[Exercise brief]: The material below has pictures in it. Set down only the lines from the line containing "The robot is" through the line containing "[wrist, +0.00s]", word for word, and leave the pictures behind.

## begin

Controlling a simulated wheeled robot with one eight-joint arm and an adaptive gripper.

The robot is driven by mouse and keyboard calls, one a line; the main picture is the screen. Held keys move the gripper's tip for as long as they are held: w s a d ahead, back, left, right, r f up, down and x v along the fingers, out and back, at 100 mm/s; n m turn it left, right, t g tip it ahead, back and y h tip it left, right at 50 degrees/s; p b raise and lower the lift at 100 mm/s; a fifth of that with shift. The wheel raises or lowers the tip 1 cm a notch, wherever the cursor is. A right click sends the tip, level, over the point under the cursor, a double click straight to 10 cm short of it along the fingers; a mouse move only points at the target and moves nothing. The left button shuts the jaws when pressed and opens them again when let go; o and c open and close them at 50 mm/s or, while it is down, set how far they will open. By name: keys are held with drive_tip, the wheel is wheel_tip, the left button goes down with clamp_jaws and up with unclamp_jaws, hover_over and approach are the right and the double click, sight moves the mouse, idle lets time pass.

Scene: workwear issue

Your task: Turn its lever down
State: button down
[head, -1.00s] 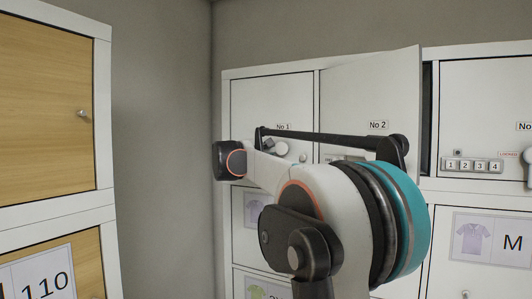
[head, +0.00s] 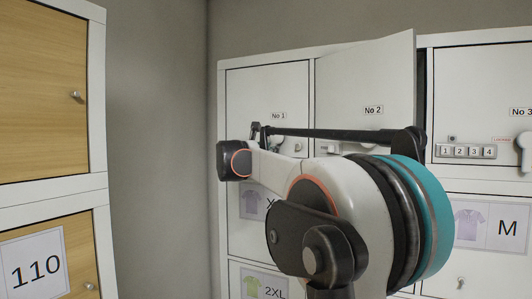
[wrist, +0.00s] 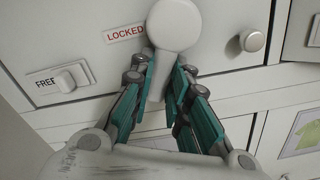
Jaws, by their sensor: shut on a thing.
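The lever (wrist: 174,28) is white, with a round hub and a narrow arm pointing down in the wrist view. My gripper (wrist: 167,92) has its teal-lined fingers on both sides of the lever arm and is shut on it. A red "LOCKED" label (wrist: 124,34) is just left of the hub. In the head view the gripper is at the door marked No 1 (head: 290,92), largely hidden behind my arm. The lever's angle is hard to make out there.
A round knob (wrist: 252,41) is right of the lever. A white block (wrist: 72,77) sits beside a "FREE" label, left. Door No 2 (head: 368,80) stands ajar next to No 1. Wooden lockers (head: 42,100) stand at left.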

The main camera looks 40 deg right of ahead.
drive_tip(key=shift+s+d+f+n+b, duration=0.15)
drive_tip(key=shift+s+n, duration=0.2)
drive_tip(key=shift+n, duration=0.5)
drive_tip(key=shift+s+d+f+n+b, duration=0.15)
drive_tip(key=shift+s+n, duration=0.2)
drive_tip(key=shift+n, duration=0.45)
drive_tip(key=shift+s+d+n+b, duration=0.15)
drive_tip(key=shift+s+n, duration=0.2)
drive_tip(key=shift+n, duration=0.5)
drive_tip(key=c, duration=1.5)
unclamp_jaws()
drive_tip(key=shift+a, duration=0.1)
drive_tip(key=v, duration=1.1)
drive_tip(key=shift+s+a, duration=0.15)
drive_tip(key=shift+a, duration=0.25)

## end

[Expected output]:
The robot is driven by mouse and keyboard calls, one a line; the main picture is the screen. Held keys move the gripper's tip for as long as they are held: w s a d ahead, back, left, right, r f up, down and x v along the fingers, out and back, at 100 mm/s; n m turn it left, right, t g tip it ahead, back and y h tip it left, right at 50 degrees/s; p b raise and lower the lift at 100 mm/s; a fifth of that with shift. The wheel raises or lowers the tip 1 cm a notch, wherever the cursor is. A right click sends the tip, level, over the point under the cursor, a double click straight to 10 cm short of it along the fingers; a mouse move only points at the target and moves nothing. The left button shuts the jaws when pressed and opens them again when let go; o and c open and close them at 50 mm/s or, while it is down, set how far they will open. By name: keys are held with drive_tip, the wheel is wheel_tip, the left button goes down with clamp_jaws and up with unclamp_jaws, hover_over and approach are the right and the double click, sight moves the mouse, idle lets time pass.

Scene: workwear issue

Your task: Turn its lever down
State: button down
[head, -1.00s] 
[head, +0.00s] 
[wrist, +0.00s] 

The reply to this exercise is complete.